- **OBJECTIVE**: Would you quote the material below in full and unchanged?

___ GIVEN MATERIAL

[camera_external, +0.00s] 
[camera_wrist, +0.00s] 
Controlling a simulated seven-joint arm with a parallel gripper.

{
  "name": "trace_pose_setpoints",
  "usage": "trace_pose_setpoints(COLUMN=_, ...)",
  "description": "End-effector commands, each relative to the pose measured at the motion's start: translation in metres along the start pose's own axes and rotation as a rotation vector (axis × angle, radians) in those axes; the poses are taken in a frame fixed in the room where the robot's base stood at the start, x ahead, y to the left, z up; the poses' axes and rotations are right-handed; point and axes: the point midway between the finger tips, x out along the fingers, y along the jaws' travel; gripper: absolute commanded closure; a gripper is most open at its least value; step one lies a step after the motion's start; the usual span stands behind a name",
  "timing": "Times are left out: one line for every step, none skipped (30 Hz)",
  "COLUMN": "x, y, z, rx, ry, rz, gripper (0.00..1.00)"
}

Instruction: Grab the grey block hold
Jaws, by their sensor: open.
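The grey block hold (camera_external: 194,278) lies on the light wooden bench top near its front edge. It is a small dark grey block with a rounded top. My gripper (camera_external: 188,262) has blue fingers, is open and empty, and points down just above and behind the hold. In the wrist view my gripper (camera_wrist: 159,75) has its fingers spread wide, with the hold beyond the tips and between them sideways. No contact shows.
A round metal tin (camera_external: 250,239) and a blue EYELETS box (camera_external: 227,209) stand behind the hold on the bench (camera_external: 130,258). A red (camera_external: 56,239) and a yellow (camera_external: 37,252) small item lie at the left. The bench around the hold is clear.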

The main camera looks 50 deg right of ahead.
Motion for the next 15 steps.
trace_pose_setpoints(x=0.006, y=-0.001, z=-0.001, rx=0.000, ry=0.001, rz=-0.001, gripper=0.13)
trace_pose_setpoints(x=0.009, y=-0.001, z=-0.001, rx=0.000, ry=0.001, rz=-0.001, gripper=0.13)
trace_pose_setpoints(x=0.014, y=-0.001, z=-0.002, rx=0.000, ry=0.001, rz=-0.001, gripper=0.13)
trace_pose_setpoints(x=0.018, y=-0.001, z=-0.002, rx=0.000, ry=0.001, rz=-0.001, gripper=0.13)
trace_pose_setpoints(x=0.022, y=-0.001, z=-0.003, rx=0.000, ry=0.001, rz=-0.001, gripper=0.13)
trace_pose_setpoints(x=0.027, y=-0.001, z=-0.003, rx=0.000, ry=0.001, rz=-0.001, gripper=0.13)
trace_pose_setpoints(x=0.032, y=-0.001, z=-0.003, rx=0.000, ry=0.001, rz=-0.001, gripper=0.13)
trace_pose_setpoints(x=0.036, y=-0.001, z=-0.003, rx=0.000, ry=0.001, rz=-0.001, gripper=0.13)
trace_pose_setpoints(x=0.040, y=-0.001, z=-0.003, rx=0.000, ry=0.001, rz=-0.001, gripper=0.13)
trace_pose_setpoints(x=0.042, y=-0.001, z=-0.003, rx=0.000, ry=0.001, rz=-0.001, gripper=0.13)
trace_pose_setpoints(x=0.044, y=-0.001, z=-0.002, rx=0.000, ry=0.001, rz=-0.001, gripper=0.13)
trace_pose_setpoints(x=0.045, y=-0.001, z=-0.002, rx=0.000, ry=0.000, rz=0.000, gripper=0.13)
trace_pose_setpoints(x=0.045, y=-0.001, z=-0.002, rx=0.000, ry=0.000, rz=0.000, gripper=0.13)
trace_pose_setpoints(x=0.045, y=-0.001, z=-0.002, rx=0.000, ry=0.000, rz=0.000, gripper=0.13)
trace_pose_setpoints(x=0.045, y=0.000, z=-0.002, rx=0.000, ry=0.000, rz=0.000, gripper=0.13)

______

- **FULL OUTPUT**:
[camera_external, +0.00s] 
[camera_wrist, +0.00s] 
Controlling a simulated seven-joint arm with a parallel gripper.

{
  "name": "trace_pose_setpoints",
  "usage": "trace_pose_setpoints(COLUMN=_, ...)",
  "description": "End-effector commands, each relative to the pose measured at the motion's start: translation in metres along the start pose's own axes and rotation as a rotation vector (axis × angle, radians) in those axes; the poses are taken in a frame fixed in the room where the robot's base stood at the start, x ahead, y to the left, z up; the poses' axes and rotations are right-handed; point and axes: the point midway between the finger tips, x out along the fingers, y along the jaws' travel; gripper: absolute commanded closure; a gripper is most open at its least value; step one lies a step after the motion's start; the usual span stands behind a name",
  "timing": "Times are left out: one line for every step, none skipped (30 Hz)",
  "COLUMN": "x, y, z, rx, ry, rz, gripper (0.00..1.00)"
}

Instruction: Grab the grey block hold
Jaws, by their sensor: open.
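The grey block hold (camera_external: 194,278) lies on the light wooden bench top near its front edge. It is a small dark grey block with a rounded top. My gripper (camera_external: 188,262) has blue fingers, is open and empty, and points down just above and behind the hold. In the wrist view my gripper (camera_wrist: 159,75) has its fingers spread wide, with the hold beyond the tips and between them sideways. No contact shows.
A round metal tin (camera_external: 250,239) and a blue EYELETS box (camera_external: 227,209) stand behind the hold on the bench (camera_external: 130,258). A red (camera_external: 56,239) and a yellow (camera_external: 37,252) small item lie at the left. The bench around the hold is clear.

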The main camera looks 50 deg right of ahead.
Motion for the next 15 steps.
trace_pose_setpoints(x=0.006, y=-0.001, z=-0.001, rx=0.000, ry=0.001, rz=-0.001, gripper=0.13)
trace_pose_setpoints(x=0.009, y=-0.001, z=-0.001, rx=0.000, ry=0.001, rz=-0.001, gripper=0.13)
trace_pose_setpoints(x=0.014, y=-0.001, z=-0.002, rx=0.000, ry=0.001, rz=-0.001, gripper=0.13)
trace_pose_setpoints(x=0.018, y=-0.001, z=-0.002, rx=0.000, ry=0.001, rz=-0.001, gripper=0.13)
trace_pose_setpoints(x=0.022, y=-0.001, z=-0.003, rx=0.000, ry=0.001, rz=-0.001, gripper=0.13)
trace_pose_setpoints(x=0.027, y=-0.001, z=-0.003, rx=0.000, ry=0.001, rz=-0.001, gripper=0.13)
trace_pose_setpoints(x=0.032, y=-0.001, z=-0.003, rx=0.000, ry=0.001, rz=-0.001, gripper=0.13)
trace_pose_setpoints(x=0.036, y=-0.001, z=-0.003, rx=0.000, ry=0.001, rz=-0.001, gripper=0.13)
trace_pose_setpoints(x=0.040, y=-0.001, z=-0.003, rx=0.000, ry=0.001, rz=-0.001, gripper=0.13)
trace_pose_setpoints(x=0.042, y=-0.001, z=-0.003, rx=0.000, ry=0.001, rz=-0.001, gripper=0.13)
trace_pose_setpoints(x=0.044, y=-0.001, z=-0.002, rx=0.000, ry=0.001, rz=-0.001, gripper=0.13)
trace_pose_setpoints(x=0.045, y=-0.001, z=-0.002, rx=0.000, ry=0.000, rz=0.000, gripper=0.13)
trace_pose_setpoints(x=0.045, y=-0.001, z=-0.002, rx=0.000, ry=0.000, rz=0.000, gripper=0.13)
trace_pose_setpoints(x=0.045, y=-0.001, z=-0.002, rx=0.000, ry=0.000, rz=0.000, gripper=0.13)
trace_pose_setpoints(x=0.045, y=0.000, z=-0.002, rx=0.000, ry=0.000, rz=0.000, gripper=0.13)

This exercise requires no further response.